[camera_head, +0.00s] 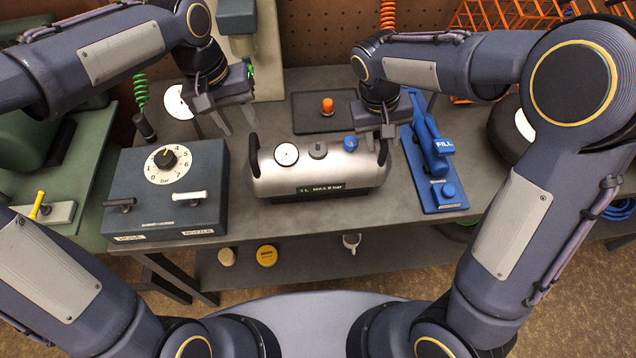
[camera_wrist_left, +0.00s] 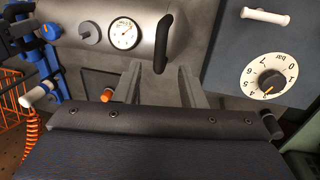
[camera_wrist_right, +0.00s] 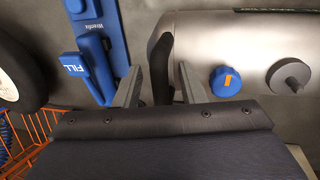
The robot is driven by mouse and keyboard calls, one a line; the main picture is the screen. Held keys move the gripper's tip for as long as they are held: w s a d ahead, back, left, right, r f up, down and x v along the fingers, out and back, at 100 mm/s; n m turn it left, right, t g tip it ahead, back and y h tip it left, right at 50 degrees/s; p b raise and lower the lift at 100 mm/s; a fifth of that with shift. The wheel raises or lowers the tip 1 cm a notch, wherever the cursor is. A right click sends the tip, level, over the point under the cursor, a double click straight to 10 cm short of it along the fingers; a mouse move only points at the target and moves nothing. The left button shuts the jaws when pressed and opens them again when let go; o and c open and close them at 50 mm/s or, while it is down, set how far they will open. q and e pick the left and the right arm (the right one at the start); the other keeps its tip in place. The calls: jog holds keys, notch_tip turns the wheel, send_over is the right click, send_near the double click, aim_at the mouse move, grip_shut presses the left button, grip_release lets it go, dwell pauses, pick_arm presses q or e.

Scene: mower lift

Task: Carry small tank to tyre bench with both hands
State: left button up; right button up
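The small tank (camera_head: 318,178) is a silver cylinder with a gauge, a grey knob, a blue knob and an upright black handle at each end. It rests on the grey bench. My left gripper (camera_head: 238,125) is open and empty, above and behind the left handle (camera_wrist_left: 163,45); in the left wrist view that handle lies ahead of the gap between the fingers. My right gripper (camera_head: 378,140) is open at the tank's right end. In the right wrist view the right handle (camera_wrist_right: 159,70) shows between its fingers; I cannot tell whether they touch it.
A dark regulator box (camera_head: 165,190) stands left of the tank. A blue filling tool (camera_head: 432,160) lies close on the right. A dark mat with an orange knob (camera_head: 327,106) is behind. A tyre (camera_head: 503,130) is farther right, partly hidden by my arm. An orange rack (camera_head: 500,25) stands behind.

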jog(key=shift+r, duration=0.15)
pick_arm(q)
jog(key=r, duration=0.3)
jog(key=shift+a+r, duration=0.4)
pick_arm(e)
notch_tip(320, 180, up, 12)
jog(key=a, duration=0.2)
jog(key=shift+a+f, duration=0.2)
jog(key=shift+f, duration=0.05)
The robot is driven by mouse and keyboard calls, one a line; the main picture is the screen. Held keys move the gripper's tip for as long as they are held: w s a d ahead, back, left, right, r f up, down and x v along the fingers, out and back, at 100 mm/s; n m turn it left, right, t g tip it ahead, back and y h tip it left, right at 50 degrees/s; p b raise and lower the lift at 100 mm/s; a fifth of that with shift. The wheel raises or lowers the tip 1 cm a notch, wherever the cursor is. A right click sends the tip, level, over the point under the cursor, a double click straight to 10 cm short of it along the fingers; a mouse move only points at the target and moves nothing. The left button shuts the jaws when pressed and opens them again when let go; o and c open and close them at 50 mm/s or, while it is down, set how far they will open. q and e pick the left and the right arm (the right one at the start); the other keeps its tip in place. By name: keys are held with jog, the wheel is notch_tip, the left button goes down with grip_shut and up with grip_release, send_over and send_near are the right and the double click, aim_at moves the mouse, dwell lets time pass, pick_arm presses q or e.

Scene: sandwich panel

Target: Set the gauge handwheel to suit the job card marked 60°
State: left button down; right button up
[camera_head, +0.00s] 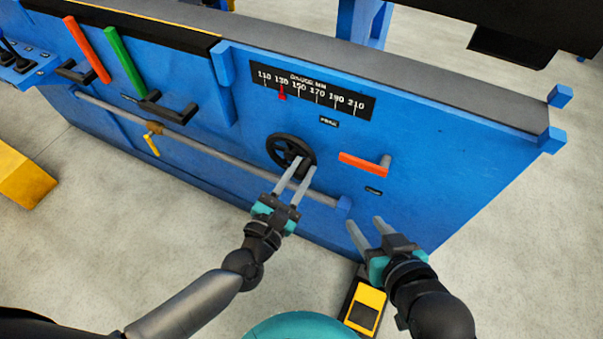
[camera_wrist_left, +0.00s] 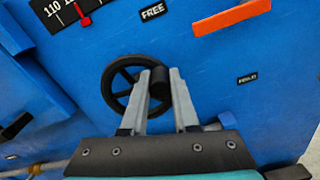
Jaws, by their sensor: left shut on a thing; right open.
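The gauge handwheel (camera_head: 279,148) is a black spoked wheel on the blue panel's front face; it also shows in the left wrist view (camera_wrist_left: 111,84). My left gripper (camera_head: 302,170) is shut on the wheel's black knob (camera_wrist_left: 159,84), at the wheel's right side in the left wrist view. The gauge scale (camera_head: 335,98) above has a red pointer (camera_head: 282,96) near the 130 mark. My right gripper (camera_head: 363,228) is open and empty, in front of the panel to the lower right of the wheel. I cannot see a job card marked 60°.
A red-orange lever (camera_head: 363,164) sticks out right of the wheel, with a small FREE label (camera_head: 329,121) above. A grey rod (camera_head: 200,145) runs along the panel's lower front. A yellow-and-black pedal (camera_head: 365,306) stands on the floor below my right gripper.

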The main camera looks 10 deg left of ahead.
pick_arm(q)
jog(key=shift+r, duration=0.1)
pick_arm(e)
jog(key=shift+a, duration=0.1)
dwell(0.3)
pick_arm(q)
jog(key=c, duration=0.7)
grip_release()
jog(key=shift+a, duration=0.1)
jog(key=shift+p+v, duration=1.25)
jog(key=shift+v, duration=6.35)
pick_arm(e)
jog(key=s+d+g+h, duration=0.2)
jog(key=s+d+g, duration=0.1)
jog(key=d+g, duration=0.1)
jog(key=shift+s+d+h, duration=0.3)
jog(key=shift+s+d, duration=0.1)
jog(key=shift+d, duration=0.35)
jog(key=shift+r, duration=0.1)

> _Goal_
Gather each line in the data that holds the string "Scene".

> _Solution to this task_
Scene: mower lift
Scene: sandwich panel

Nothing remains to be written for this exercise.